Although Mozilla hasn't even released the final version of Firefox 3.0, its developers are already hammering out plans for the next edition, which may come as soon as late 2008, according to posts written by company executives.
In a thread on the mozilla.dev.planning newsgroup, Mike Schroepfer, vice president of engineering for Mozilla, summarised the post-Firefox 3.0 plans that had been discussed. Among them: Firefox 3.1, which could appear around the end of the year.
"There were a number of features that we held back from Firefox 3 because they weren't quite ready, but they were nearly complete," said Schroepfer in a message that kicked off a relatively active thread on the newsgroup.
Mozilla yanked XHR support from Firefox 3.0 before posting Release Candidate 1 (RC1); according to the RC1 release notes, it did so "until the specification becomes more stable and the security model is improved."
"...The overall quality of Gecko 1.9 as a basis for mobile and the desire to get new platform features out to web developers sooner has lead to us want to do a second release of Firefox this year," Schroepfer continued on the Mozilla newsgroup. "This release would be date-driven and targeted at the end of 2008."

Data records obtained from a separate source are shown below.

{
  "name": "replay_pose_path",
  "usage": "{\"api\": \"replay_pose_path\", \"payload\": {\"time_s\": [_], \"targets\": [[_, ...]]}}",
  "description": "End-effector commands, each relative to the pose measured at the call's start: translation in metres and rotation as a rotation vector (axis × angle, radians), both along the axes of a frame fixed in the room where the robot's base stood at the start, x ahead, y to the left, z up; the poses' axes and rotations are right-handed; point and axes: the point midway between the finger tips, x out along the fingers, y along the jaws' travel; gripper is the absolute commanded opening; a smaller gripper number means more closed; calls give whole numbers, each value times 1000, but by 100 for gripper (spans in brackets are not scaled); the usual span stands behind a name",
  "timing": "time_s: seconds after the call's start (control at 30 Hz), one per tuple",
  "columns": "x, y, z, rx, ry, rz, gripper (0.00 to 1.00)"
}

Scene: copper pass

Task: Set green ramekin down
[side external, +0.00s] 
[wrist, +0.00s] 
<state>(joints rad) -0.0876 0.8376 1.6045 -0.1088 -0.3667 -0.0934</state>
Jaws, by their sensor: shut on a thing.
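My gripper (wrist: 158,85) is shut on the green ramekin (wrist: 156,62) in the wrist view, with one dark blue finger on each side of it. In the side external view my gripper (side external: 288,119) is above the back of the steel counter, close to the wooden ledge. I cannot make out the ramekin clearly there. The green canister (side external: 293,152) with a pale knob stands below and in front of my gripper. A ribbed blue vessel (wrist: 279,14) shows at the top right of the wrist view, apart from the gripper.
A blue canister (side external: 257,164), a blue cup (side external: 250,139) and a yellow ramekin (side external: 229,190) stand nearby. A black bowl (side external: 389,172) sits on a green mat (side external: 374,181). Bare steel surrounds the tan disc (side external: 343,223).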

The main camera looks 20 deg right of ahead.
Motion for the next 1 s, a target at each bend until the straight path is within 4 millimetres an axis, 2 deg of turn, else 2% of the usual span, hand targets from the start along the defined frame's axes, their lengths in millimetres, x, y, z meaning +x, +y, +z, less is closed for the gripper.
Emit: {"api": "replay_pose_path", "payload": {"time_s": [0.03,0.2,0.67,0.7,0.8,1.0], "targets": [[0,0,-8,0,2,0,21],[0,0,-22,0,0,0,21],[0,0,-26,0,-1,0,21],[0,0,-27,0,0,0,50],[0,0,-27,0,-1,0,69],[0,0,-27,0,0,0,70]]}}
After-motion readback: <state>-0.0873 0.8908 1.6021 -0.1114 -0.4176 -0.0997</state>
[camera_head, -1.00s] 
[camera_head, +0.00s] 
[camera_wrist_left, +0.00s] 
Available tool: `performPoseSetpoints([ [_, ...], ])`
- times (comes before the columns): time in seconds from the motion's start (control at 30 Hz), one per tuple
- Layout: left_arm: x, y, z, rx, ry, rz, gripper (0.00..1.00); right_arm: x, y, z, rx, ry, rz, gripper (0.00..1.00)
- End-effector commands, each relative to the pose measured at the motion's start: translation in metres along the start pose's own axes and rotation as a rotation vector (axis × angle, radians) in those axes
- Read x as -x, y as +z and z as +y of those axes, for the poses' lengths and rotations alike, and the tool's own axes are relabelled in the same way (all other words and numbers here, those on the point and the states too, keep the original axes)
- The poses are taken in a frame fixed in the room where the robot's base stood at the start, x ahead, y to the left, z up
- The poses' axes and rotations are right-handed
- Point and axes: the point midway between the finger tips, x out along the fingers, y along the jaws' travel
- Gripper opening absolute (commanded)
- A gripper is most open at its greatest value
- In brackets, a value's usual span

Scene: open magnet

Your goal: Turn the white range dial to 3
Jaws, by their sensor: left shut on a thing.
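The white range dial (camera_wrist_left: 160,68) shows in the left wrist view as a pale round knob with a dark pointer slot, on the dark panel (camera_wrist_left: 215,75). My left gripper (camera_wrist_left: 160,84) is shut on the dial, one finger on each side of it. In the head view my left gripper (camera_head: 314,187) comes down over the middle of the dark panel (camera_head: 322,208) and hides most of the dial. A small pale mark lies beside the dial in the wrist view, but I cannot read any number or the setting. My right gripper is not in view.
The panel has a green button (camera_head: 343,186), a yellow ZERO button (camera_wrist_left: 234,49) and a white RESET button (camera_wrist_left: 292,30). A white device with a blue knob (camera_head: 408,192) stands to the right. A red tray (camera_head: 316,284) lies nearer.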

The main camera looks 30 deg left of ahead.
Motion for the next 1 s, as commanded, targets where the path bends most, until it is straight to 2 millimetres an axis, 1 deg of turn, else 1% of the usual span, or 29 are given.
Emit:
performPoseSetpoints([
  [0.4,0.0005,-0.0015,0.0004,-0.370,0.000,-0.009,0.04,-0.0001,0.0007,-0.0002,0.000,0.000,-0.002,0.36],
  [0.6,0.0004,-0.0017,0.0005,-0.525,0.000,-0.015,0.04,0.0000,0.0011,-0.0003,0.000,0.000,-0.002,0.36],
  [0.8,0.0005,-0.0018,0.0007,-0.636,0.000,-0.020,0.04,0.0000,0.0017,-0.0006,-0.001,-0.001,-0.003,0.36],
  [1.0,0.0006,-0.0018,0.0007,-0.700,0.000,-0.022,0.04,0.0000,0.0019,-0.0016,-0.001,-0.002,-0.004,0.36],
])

The move would be a first for Mozilla, which has never rolled out two major versions of its flagship browser in the same calendar year.
After Firefox 3.1 the picture gets hazier, said Schroepfer. "Firefox 4 will incorporate some of the more aggressive platform improvements in Mozilla2," he said, referring to the already-underway rewrite of the browser's underlying code. "It is far too early to set a shipping date but an initial target would be sometime in late 2009," Schroepfer said.
He also reiterated Mozilla's now-standard support lifecycle plans for Firefox 2.0, the current production version. "Support releases for Firefox 2.0.0.x will terminate at the latest approximately 6 months after the shipment of Firefox 3," he said. This coincides with the approximate ship date of Firefox 3.1." As Schroepfer pointed out, Mozilla has committed to supporting older software for only six months after the release of a major update. A year ago, for example, it dropped support for Firefox 1.5 after it released that edition's final security update.
Mozilla published Firefox 3.0 RC1 for download last Friday, and is now trying to decide whether to call that version good enough or issue another release candidate to fix several lingering or newly uncovered bugs.